Swinging the saw each cut: nope nope nope. So much nope.

This is a completely manual situation. No air clamp, no power down/up, no magic cnc stop system. It will however miter to 60deg one way and 45 to the other. That's pretty sweet.

We're getting 10% extra material so have to be really judicious about drops. I'm sure somebody here has purchased SS in the last couple weeks, so you know drops mean $$$ especially right now. Thanks Putin. We can't even get stock until a month + out.

The fixturing is a challenge as I'm set up with infeed/outfield rollers, so no reliable surface to align a clamped square fixture to the saw for a whole 20' length of material.

Some version of the vee stop is probably the way to go - no marking to do... even sharpie was going to be an issue for the finish.

Open to additional brainstorms if you have 'em.

Cheers!
 
Your material is small and I would be inclined with your setup to make a sub surface jig that you can attach to the infeed and outfeed rollers. This would allow you to clamp the stop as required and material that small does not need roller tables, it may not even cause the rollers to roll it is so small.

You should have plenty of height for cutting so that is not a problem but you might have to make a temp jaw for the vice to allow clamping over the sub surface. You need to have a clear view of the bevelled stop from above and ideally it would be great to have a light from below so you can see when the bevelled cut meets up perfectly with the bevelled stop.
Also the workpiece will be clamped but the material length will not be clamped so you need to make sure there is no burr on that surface so it registers on the stop perfectly.
With the right setup you should get cuts that meet almost perfectly when clamped for welding. Also the best way to check you mitre setting is to cut four parts and clamp them together. This will show the smallest deviation. All things considered the cuts will not be perfect and you should aim for the mitre to be slightly open on the inside corner, this is the best scenario for welding ( if they don’t come out perfect).

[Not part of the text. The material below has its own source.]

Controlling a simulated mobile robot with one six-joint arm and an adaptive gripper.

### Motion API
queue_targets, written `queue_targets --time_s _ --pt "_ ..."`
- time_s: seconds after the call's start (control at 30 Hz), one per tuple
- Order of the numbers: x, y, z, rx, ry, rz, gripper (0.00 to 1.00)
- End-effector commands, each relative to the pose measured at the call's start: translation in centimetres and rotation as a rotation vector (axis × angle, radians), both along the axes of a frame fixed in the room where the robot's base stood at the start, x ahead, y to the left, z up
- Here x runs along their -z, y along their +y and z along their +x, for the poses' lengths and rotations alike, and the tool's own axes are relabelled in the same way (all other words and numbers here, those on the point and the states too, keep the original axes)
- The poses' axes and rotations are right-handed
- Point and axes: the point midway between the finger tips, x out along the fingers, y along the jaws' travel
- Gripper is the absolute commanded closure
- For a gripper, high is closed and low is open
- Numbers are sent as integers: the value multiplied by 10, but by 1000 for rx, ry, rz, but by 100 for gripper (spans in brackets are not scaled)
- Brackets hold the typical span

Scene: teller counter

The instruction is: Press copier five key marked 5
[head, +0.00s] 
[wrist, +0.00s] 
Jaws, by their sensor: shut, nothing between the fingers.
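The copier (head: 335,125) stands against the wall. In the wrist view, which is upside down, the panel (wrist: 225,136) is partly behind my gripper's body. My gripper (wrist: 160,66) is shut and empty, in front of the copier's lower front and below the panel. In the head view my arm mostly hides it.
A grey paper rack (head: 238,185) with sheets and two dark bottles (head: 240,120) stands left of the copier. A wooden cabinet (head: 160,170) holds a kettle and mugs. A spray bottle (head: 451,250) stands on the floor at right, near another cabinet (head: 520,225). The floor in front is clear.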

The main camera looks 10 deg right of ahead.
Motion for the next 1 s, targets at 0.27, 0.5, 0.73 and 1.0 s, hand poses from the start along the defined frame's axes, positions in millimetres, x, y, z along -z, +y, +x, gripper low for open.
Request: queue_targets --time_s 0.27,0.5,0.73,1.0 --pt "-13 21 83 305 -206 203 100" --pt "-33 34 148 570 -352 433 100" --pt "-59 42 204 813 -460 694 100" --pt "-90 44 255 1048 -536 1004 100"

I do a lot of miter cutting and often weld without filler, depends on final strength needed.
 
Something like an outboard stock support, with a traveling piece to engage the already cut miter. Could be as simple as some square tube with a shuttle of larger square. Part tolerances dictate precision required.

Programmed via Mazatrol
 
Make a V-block fixture with a difference. Offset each leg of the "V" so excess tubing can stick past the cut zone. Cut both pieces at the same time and as long as the two legs of the "V" are at 90 degrees to each other the tube ends will fit perfectly, even if the "V" fixture were slightly misaligned so that one tube end was 44.5° and the other 45.5°.

This is a useful trick in woodworking to cut matching miters on a tablesaw or miter saw so I don't see why it wouldn't work here.

EDIT: On thinking about it I realized that I forgot to add that the legs of the "V" fixture need to be offset VERTICALLY so the tubes overlap under the saw blade. The blade will cut through the top tube first and then through the bottom one, making a perfect 90 degree joint.
 
@Scotti - this is a pretty cool solution for matching meters for individual joint fitup, but this doesn't address the need for the meters at both ends of each piece to be square/plumb to each other. Thoughts?
 
No it is not a good solution for your situation, too much time and no indexing.
Which cold saw do you have? With this large of a job I would seriously consider getting a used semi-auto.
I have an 11” which will cut up to 3 x 3 square tube. With a semi-auto you get perfect control of the feed which means better cut quality.